- [Set problem] Find and copy every line in the records that includes the string "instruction".

- [Record list]
|---|

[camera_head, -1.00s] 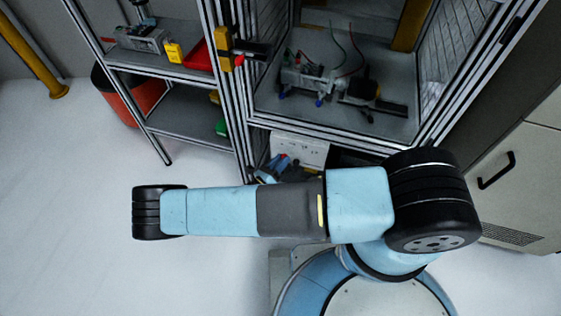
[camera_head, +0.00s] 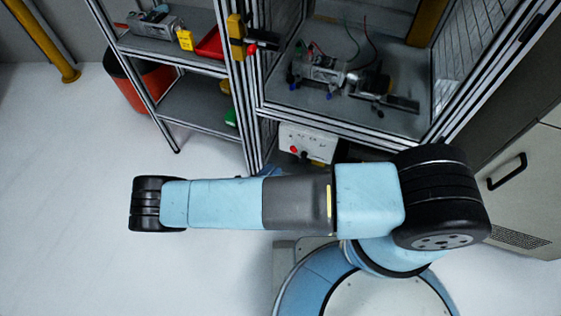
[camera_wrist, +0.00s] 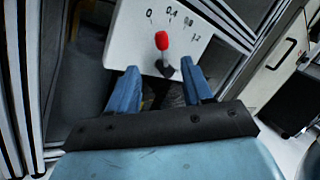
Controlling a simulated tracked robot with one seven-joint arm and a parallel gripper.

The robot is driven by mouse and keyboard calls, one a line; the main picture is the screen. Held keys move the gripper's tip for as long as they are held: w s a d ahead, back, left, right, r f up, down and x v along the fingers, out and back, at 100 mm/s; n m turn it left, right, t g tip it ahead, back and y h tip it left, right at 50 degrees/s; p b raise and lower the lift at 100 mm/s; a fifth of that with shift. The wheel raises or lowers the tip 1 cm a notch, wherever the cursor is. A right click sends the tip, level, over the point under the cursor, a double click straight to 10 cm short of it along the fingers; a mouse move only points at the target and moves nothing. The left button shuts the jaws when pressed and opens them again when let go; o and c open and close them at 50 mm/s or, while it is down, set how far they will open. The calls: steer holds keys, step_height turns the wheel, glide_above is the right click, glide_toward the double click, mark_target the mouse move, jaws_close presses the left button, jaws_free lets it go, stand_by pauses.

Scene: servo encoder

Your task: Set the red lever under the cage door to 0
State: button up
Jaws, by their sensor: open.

|---|

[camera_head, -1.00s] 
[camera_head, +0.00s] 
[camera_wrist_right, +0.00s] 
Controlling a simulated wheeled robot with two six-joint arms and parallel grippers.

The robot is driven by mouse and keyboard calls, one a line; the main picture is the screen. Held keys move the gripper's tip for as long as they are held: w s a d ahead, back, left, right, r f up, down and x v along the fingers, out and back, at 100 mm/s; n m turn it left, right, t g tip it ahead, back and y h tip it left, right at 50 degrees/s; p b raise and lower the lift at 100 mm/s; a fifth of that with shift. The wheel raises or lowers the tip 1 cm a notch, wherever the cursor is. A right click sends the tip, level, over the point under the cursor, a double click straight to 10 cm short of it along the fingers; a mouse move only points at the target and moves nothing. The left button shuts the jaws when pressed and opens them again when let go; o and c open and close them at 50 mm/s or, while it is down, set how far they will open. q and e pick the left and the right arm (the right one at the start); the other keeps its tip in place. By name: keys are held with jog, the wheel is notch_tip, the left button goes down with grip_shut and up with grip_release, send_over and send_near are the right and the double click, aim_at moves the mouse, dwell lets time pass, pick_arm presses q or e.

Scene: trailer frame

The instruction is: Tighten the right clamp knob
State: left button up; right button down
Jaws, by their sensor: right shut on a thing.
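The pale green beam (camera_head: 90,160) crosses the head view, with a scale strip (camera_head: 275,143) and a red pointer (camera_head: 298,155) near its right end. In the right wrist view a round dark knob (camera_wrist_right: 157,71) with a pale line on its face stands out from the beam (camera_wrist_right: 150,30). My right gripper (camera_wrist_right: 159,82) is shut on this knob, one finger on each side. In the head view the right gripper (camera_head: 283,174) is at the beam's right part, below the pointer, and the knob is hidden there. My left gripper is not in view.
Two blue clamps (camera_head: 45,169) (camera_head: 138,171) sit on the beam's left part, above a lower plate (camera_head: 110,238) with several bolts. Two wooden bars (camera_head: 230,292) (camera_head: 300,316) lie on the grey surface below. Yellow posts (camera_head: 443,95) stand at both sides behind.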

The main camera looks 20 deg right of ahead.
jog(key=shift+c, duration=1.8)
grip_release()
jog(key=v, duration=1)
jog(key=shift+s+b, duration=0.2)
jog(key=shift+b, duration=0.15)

|---|

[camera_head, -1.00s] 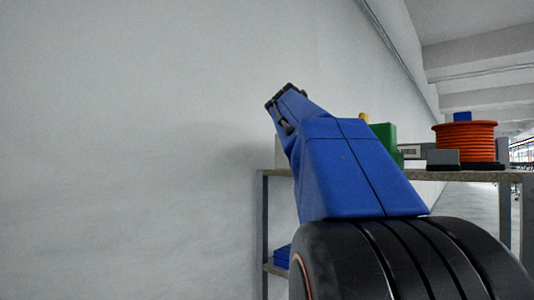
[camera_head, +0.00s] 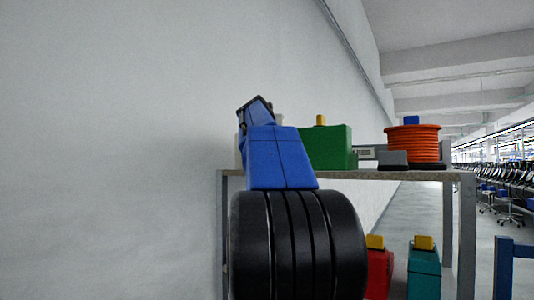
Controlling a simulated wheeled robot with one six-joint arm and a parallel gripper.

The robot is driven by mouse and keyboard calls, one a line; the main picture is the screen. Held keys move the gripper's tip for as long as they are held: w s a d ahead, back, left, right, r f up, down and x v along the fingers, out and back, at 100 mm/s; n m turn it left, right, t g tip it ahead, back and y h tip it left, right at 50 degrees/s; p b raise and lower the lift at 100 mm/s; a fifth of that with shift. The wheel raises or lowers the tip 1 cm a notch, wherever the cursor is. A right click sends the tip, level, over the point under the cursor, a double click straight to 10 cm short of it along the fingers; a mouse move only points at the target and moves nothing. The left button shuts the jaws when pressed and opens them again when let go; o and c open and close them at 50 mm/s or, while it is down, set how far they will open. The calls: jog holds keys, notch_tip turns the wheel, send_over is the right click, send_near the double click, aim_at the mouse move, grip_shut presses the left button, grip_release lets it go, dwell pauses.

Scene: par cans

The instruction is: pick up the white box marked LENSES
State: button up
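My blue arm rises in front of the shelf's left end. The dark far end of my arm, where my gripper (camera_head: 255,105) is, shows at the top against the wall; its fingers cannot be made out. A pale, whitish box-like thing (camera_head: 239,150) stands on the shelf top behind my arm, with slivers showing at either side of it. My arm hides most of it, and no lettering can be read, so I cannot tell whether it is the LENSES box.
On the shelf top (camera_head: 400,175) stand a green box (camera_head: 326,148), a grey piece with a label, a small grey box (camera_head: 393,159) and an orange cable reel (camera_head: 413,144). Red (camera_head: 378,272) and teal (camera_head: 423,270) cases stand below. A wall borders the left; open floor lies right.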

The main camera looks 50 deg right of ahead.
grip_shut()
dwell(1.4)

|---|

- [In response]
The instruction is: Tighten the right clamp knob
The instruction is: pick up the white box marked LENSES

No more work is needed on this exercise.